French.xinhuanet.com | Publié le 2019-01-19 à 22:01

PARIS, 19 janvier (Xinhua) -- Nadine, 48 ans, séparée, deux enfants, connaît un quotidien difficile. Cette travailleuse précaire, sans engagement politique ni syndical, s'est récemment confié à Xinhua, expliquant les raisons qui l'ont poussée à rejoindre le mouvement des "gilets jaunes" afin de "reconquérir ses droits de citoyenne".

"A 30 ans, je vivais mieux qu'aujourd'hui. Je payais des impôts. J'avais confiance dans l'avenir. Que j'aimerais être imposable de nouveau (...)", avoue-t-elle avec une pointe de tristesse dans la voix. "Je ne suis ni une gueuse, ni envieuse, ni haineuse", lâche-t-elle.

"Désormais, j'ai le sentiment de faire moins bien que mes parents et je m'inquiète pour le futur de mes enfants. Au sentiment de déclassement social s'ajoute le manque de reconnaissance professionnelle", confie cette Savoyarde qui dit gagner 700 euros net par mois.

Face à la hausse des factures de gaz, d'électricité, d'eau, d'alimentation, d'assurances, d'automobile, de complémentaires santé, elle se sent "prise à la gorge. Je dois compter pour tout. Si je n'étais pas propriétaire de mon logement, je ne sais pas comment j'y arriverais", avoue cette mère de famille.

"Les indicateurs macroéconomiques qui affirment que la situation s'est améliorée, je ne sais pas comment ils sont calculés, mais ils ne correspondent pas à la réalité que j'observe tous les jours", lâche Nadine, un brin désabusée.
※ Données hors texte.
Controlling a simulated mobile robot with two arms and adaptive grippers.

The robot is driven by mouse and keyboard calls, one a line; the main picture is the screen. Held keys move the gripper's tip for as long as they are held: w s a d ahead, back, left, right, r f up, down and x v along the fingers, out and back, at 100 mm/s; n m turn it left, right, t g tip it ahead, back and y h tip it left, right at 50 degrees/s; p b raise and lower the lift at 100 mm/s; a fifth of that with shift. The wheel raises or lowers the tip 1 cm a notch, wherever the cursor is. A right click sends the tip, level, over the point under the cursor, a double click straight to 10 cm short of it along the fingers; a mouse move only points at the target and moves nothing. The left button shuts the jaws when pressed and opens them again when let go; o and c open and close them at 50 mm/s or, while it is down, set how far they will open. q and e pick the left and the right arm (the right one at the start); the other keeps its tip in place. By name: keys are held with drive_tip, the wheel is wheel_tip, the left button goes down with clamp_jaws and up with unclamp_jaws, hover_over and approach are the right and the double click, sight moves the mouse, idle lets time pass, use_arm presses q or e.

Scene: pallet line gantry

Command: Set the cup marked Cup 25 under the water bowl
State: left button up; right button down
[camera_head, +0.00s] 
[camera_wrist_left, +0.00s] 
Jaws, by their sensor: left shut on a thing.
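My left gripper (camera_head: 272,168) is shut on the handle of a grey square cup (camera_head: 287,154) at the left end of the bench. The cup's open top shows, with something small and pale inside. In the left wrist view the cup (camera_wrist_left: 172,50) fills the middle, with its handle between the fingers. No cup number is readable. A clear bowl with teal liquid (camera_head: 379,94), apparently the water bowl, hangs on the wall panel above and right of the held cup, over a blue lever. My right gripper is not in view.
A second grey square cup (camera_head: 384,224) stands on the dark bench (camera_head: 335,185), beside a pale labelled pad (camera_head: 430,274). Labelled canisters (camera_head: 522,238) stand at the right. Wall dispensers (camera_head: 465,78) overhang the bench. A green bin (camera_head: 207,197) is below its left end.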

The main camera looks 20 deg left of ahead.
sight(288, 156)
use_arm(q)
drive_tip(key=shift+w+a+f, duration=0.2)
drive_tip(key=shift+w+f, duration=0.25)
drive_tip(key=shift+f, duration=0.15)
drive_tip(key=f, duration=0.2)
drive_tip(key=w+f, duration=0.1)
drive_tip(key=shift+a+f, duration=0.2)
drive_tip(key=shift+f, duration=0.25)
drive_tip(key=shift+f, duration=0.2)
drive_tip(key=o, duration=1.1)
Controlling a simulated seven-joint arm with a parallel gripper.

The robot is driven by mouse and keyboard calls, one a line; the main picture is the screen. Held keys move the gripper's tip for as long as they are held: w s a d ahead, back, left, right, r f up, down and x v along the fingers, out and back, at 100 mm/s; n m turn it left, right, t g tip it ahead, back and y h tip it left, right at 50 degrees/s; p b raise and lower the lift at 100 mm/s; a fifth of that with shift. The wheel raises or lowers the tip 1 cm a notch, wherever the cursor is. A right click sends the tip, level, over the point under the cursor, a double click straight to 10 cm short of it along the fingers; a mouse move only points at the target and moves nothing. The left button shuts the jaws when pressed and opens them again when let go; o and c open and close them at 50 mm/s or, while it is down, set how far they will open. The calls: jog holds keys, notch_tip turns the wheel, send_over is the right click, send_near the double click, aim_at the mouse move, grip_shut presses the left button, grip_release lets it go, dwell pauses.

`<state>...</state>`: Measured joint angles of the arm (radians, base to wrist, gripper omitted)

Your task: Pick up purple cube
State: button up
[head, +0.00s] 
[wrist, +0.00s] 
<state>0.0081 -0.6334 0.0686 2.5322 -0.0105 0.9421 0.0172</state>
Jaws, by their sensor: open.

Titulaire d'une maîtrise d'anglais, cette native de Haute-Savoie a réussi le concours d'assistante de conservation en 2003, avant d'avoir deux enfants aujourd'hui âgés de 16 et 15 ans.

"J'étais pleine d'enthousiasme, j'aimais mon métier. J'ai travaillé comme bibliothécaire adjointe au patrimoine jusqu'en 2015, même quand mes enfants étaient en bas-âge. Comme j'étais à temps partiel en raison de mes contraintes familiales et que les dotations de l'Etat dans la fonction publique territoriale ont diminué, je n'ai jamais pu bénéficier d'un statut sécurisant. J'ai fini par décider de me reconvertir", explique-t-elle.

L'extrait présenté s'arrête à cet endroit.